--- begin Data lines ---
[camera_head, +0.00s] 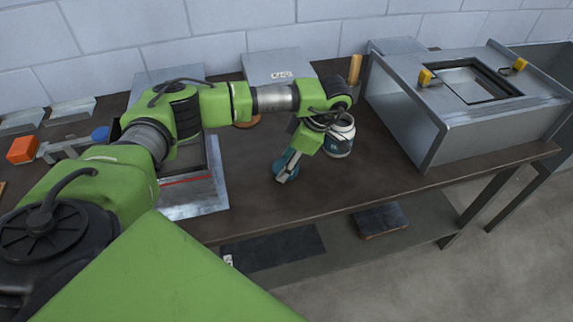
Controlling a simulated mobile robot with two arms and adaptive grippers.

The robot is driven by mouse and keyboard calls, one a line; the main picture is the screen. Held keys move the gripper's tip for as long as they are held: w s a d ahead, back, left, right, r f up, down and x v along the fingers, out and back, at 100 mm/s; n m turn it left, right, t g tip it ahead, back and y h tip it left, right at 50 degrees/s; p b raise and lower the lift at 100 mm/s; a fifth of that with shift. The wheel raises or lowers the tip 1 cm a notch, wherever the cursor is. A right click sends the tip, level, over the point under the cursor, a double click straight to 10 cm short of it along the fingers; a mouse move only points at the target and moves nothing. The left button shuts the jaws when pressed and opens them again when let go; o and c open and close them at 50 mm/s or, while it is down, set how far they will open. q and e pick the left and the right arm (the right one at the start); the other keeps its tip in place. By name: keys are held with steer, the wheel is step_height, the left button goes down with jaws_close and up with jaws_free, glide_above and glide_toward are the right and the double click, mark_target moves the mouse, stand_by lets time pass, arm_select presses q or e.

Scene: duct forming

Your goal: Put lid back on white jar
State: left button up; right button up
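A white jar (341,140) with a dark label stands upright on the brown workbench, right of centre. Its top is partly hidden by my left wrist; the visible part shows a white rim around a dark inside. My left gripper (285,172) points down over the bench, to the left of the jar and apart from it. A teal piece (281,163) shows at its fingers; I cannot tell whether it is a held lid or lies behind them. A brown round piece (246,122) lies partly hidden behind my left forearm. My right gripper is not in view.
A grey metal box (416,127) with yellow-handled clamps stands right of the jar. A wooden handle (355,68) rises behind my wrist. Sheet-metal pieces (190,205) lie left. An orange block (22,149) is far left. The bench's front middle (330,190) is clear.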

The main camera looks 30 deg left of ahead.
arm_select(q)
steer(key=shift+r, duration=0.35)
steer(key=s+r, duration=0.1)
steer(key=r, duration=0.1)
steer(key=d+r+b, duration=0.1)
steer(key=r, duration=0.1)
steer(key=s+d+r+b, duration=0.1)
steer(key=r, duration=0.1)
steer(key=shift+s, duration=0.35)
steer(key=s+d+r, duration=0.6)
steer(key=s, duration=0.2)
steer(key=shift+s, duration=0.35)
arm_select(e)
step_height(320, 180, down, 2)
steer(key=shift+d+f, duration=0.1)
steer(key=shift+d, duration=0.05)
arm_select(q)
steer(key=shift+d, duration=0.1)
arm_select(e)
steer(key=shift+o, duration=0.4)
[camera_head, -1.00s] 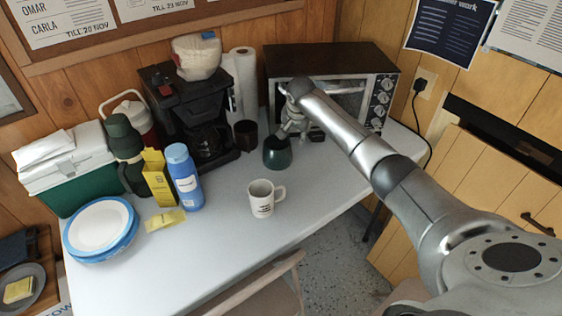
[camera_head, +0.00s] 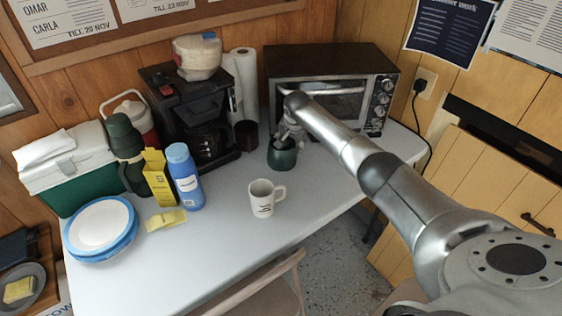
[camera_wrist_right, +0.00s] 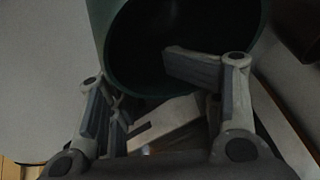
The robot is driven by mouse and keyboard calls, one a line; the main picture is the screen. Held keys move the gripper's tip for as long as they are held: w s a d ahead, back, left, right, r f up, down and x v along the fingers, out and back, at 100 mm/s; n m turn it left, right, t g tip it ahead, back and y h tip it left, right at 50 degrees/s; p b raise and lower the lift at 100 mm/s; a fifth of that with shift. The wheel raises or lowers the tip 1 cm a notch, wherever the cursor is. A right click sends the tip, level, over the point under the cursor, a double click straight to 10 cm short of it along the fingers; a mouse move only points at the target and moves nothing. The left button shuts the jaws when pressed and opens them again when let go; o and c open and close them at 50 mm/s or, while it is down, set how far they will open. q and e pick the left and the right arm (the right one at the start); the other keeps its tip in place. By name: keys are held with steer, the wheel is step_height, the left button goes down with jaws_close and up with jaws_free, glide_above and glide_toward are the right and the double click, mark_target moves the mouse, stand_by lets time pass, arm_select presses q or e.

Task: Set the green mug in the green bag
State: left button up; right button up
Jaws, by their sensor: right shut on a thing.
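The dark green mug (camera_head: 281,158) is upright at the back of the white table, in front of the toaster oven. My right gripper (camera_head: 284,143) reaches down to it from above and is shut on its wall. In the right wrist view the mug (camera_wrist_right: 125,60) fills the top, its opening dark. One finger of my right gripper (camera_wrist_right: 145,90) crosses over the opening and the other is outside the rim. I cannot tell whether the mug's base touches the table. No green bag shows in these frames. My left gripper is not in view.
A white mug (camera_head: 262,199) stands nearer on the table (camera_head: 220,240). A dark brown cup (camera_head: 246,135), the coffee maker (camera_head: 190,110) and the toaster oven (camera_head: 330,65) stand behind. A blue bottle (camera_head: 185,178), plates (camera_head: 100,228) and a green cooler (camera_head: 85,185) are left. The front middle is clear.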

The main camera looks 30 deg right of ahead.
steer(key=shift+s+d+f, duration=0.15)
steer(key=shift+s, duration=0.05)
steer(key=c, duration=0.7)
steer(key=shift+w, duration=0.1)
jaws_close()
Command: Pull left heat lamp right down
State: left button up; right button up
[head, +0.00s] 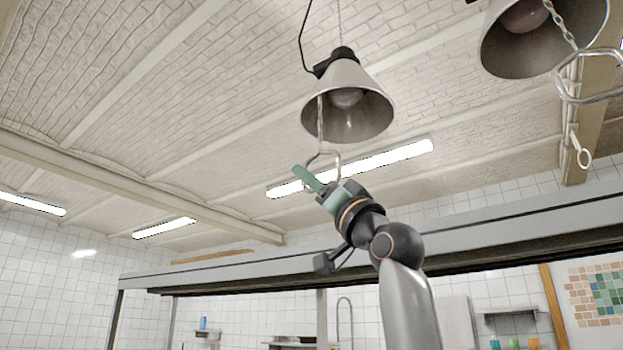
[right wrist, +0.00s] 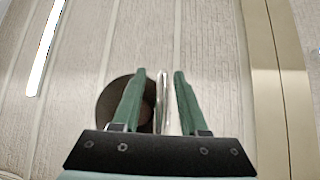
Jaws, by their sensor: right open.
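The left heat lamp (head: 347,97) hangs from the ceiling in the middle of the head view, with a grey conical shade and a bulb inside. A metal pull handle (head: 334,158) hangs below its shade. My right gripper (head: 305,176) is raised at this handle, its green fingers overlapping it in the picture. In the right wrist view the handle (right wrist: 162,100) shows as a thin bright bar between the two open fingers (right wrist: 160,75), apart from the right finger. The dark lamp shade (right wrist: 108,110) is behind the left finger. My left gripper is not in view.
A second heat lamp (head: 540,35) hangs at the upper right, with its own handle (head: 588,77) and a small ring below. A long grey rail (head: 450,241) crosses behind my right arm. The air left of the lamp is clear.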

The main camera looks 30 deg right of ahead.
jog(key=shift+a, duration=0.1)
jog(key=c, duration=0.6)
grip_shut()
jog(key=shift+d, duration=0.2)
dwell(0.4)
--- end Data lines ---
--- begin Data lines ---
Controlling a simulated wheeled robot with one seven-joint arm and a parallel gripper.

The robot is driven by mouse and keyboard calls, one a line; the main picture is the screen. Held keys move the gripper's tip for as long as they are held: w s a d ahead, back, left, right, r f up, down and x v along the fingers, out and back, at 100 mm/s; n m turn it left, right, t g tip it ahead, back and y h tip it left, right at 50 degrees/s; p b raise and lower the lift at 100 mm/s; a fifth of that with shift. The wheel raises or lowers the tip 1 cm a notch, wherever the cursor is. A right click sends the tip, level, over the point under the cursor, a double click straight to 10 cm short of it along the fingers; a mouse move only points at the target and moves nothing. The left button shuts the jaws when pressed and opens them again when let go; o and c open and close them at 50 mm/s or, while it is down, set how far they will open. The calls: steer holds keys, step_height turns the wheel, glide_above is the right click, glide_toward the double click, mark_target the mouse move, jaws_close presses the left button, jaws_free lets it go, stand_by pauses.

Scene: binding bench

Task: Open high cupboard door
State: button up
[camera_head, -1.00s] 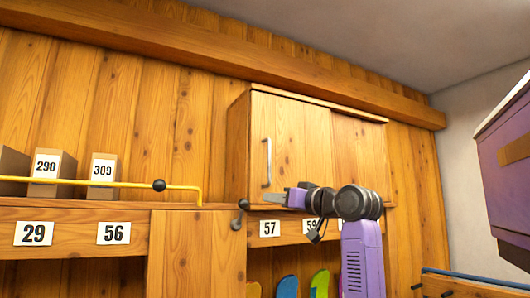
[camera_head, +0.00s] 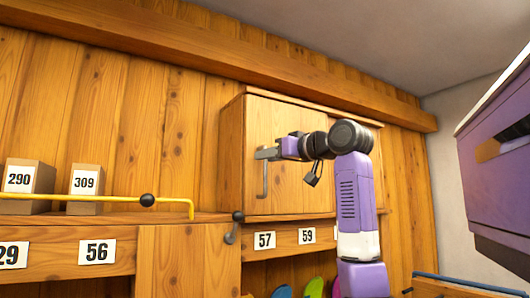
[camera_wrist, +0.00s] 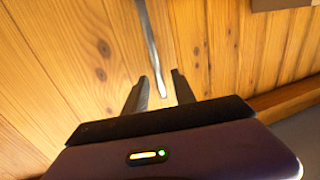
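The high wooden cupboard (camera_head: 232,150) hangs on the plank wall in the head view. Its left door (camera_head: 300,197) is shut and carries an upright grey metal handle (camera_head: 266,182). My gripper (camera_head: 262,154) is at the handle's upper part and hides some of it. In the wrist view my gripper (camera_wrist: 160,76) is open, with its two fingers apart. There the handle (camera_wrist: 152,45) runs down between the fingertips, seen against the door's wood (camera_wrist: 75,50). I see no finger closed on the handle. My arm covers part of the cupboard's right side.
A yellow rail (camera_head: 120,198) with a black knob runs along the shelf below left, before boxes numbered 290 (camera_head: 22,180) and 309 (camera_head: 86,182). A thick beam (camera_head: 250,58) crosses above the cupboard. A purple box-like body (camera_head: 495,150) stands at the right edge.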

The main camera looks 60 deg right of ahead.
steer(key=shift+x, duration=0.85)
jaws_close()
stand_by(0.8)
--- end Data lines ---
--- begin Data lines ---
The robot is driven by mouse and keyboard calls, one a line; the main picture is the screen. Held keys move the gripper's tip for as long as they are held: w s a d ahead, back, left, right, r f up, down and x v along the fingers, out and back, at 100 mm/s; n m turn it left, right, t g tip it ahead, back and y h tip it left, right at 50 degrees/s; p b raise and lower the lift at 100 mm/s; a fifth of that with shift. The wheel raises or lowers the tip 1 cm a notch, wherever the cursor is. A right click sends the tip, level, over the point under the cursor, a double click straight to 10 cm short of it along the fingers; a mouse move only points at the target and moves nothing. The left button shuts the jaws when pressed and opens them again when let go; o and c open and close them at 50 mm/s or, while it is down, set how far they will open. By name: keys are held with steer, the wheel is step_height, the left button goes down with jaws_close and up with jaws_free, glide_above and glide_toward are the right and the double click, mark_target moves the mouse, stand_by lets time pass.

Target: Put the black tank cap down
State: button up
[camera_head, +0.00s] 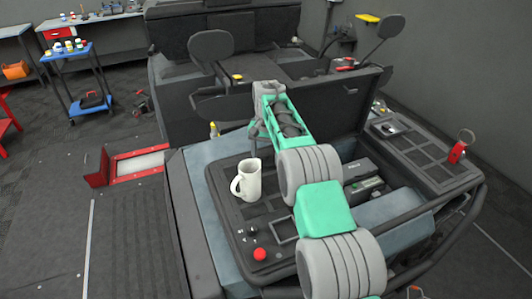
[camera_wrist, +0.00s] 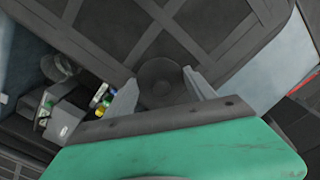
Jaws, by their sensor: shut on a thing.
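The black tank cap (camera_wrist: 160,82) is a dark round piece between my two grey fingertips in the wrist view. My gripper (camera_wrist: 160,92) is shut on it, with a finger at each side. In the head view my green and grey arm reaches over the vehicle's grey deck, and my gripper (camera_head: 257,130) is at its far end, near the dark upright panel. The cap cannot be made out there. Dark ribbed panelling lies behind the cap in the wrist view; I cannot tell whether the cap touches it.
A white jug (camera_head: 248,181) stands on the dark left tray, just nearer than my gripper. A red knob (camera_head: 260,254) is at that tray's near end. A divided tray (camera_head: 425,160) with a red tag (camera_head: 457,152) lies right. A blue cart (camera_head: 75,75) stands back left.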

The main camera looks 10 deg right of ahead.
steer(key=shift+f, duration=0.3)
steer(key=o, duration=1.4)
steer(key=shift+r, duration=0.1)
--- end Data lines ---
* Short exercise
Take each line containing the string "Controlling" and copy it out.

* Worked solution
Controlling a simulated mobile robot with two arms and adaptive grippers.
Controlling a simulated wheeled robot with one seven-joint arm and a parallel gripper.

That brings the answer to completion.